I should like much to see the fringes you describe. I conceive that they may be produced by Reflexion between thin plates of parallel Glass of equal thickness inclined to each other. The fringes in parallel bands of coloured light may be seen either in the transmitted or in the Reflected rays. You will find them described after my Expts in Sir J. Herschels Treatise on Light, <1> & their theory given.

The village of King ue eusie, as it is pronounced is the chief place in the district of Badenoch in Inverness-shire. It is watered by the Spey. We are near the Root of the celebrated hill of Cairngorm & of Benmacdowie, <2> now found to be the highest in Scotland. We are not far from the Parallel Roads of Glenroy <3> the greatest Geological wonder in the Universe.

I wish something would tempt you to pay us a visit in Autumn. If you do not approve of our Sun, or of our Rocks, we can give you abundance of Grouse & Roe-deer shooting.

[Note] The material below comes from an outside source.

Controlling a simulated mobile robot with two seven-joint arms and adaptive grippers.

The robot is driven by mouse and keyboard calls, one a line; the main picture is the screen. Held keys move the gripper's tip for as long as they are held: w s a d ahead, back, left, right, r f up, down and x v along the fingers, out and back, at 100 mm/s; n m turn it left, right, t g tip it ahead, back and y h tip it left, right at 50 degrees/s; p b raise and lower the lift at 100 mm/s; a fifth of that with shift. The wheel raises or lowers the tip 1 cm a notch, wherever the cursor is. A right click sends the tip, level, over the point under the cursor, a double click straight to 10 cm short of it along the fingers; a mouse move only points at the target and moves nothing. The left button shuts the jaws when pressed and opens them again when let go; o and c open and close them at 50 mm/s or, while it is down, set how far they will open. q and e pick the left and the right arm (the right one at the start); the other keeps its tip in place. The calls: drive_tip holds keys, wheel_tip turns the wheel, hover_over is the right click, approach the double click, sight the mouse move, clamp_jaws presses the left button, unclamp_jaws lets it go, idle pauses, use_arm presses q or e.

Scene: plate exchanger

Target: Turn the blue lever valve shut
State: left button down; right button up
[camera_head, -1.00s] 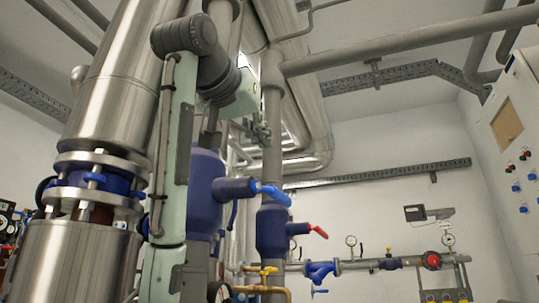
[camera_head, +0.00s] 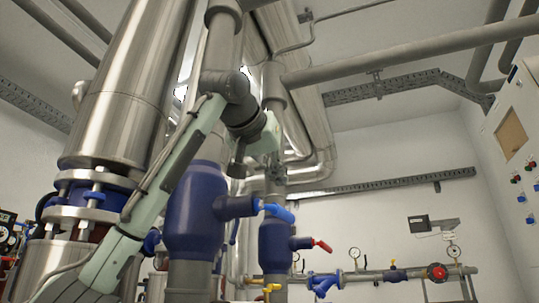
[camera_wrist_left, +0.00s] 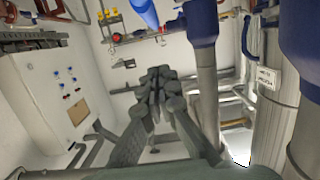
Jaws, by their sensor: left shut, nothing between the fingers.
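The blue lever (camera_head: 279,213) sticks out to the right from the stem of a large dark-blue valve body (camera_head: 193,212) on a vertical grey pipe in the head view. In the left wrist view, the lever (camera_wrist_left: 146,13) shows at the top edge, partly cut off. My left gripper (camera_head: 275,177) is a little above the lever in the head view, apart from it. In the left wrist view, my left gripper (camera_wrist_left: 157,84) is shut, with its fingers together and nothing between them. My right gripper is out of view.
A second blue valve (camera_head: 273,245) with a red lever (camera_head: 322,245) stands just right of and below the blue lever. A large steel column (camera_head: 122,110) stands to the left. A control cabinet (camera_head: 515,150) is at the far right. Open space lies right of the levers.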

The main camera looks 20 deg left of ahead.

It is not known to me that if two Tourmalines <4> are similarly disposed with regard to each other so as to let the light pass freely a transparent crystal will produce darkness. An approximation however to this effect would take place if the interposed crystal polarised the white of the first order, because the complementary tint is nearly black. If the interposed crystal were a simply polarising one, or one in which one of the pencils <5> has been absorbed or dispersed, then blackness would be produced in two rectangular positions of it.

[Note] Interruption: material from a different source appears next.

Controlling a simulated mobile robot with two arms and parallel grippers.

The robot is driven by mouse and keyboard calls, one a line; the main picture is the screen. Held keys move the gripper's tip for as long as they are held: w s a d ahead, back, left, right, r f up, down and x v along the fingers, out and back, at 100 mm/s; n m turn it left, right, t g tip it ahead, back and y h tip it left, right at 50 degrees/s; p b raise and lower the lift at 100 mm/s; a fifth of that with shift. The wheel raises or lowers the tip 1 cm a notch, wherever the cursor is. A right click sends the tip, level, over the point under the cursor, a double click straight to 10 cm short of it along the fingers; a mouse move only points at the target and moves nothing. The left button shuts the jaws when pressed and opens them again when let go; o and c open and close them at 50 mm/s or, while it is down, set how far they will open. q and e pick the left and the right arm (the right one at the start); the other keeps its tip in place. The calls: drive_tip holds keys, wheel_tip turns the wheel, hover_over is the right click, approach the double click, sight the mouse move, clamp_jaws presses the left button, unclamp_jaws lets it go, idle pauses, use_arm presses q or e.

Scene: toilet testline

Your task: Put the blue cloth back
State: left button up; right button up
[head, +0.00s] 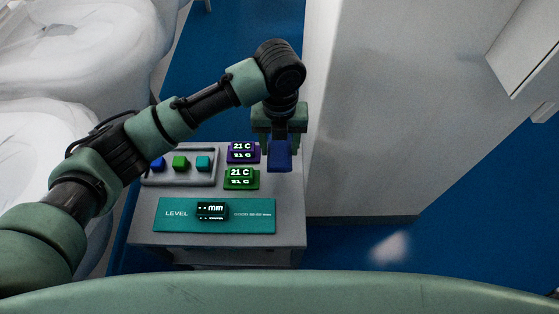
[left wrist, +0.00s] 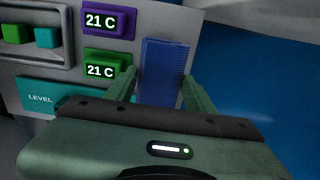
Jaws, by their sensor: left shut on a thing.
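The blue cloth (head: 280,156) is a small dark blue piece at the right edge of the grey stand's top, right of the purple display. It also shows in the left wrist view (left wrist: 165,68) between the two green fingers. My left gripper (head: 279,143) points down over it and is shut on it. In the left wrist view the left gripper (left wrist: 158,88) has one finger on each side of the cloth. I cannot tell whether the cloth touches the stand's top. My right gripper is not in view.
The grey stand (head: 285,225) holds a purple display (head: 243,152), a green display (head: 241,178), a tray (head: 208,165) with blue, green and teal blocks, and a teal LEVEL panel (head: 175,215). White toilets (head: 70,60) stand at left. A pale wall (head: 370,120) rises close at right.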

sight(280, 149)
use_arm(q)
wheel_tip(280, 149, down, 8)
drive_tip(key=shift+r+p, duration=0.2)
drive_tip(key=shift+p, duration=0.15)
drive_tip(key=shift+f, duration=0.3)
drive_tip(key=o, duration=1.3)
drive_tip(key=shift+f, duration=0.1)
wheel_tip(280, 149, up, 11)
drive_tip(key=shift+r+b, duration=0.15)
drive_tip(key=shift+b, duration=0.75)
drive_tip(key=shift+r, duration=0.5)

I am My Dear Sir Ever Most Truly yrs
D Brewster

Belleville by Kingussie
March 31st 1834


Notes:

1. Sir John Frederick William Herschel (1792–1871), astronomer & scientist, ‘Light’, in Encyclopædia Metropolitana, v.4, pp. 341–586, 1828.

2. Ben Macdhui. [See also Doc. No: 02873 regarding its being higher than Ben Nevis].

3. Lengthy, wide, and at the time inexplicable, terracing high on either side of Glen Roy, in the Highlands of Scotland northeast of Fort William, that was later identified by J. L. R. Agassiz as representing the various shoreline-levels of a retreating glacial lake.

4. Used as a polariser. [See Doc. No: 06773].

5. Rays.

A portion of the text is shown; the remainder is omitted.